You must be using smartcards and smartphones, smart-cars or some IoT device. Most of them are running some crypto within, and you think yourself fine depending on the beautiful cryptographic algorithms . However, the reality is a bit different as your devices can still be hacked quite easily using a special attack strategy. For example, you can just send your car for repair and somebody might hack it completely. As an use case, the famous researcher Adi Shamir (the ``S'' of RSA, father of secret sharing and differential cryptanalysis) have shown that a complete smart city can be digitally hijacked with an attack strategy I just mentioned.
What lies beneath is power/electromagnetic side-channel attack. Due to the physics of CMOS devices, the power consumption/EM radiation from each computing device becomes correlated with the data it processes. Exploiting this correlation, one can extract the secrets from cryptographic algorithms. Indeed you require some kind of physical proximity to the attack device , but that is quite common in our modern connected world.
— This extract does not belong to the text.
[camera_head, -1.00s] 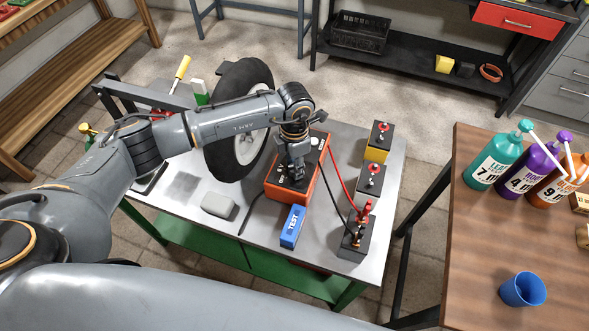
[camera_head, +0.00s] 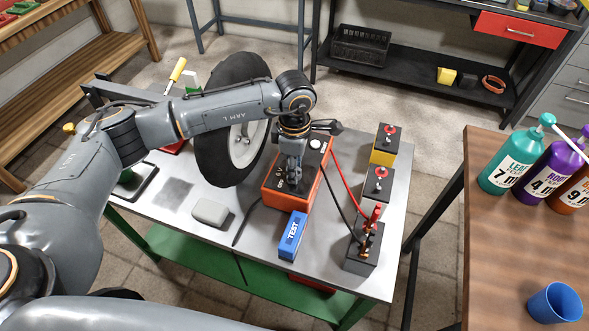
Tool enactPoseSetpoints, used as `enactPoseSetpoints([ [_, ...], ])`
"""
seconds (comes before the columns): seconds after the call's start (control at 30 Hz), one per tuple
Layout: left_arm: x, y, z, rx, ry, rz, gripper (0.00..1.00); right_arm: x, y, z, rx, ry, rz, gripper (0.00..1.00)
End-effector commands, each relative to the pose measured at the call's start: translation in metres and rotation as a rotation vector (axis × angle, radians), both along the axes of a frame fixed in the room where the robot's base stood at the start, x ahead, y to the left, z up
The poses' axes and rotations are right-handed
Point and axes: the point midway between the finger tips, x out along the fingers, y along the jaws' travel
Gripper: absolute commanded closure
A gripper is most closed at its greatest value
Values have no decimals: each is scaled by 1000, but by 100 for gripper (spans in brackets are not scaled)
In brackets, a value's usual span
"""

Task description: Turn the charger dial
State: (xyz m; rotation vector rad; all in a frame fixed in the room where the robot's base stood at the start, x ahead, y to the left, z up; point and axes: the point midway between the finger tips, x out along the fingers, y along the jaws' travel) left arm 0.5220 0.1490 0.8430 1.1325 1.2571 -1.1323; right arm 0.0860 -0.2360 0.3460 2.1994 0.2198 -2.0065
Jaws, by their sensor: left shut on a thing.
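The orange charger (camera_head: 310,185) with a dark top panel sits on the metal workbench (camera_head: 205,240). My left gripper (camera_head: 290,184) points down onto its top panel and is shut on a small thing there, at the place of the charger dial. The fingers and wrist hide most of the dial, so its angle cannot be told. A red cable and a black cable run from the charger to a dark battery (camera_head: 362,255) with clamps on top. A blue TEST box (camera_head: 293,236) lies in front of the charger. My right gripper is not in view.
A tire (camera_head: 222,150) stands behind my left arm, close to the charger. A grey block (camera_head: 211,212) lies at the front left. A wooden table (camera_head: 500,260) stands at the right.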

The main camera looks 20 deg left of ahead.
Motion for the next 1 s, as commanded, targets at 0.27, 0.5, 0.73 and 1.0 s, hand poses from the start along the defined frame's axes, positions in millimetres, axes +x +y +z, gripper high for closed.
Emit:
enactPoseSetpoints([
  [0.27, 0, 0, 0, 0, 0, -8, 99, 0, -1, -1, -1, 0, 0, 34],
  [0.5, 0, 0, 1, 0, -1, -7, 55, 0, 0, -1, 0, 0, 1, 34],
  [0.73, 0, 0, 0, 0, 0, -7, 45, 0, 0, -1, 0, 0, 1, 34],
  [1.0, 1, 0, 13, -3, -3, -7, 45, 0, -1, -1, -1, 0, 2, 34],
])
Research in side-channel analysis has come a long way, and the countermeasures are quite well-understood at the theoretical level. The most common from of countermeasure is called masking, which is an adaptation of secret-sharing. However, from practical side, we are still lacking as a theoritically sound countermeasure might not always translate to a practically sound countermeasure. Therefore, sound automated checks at every level of hardware/software design flow is needed, which is quite challenging and requires significant research effort from the community. From the cryptography side, new attack techniques, especially on recently proposed Post-Quantum algorithms are extremely interesting.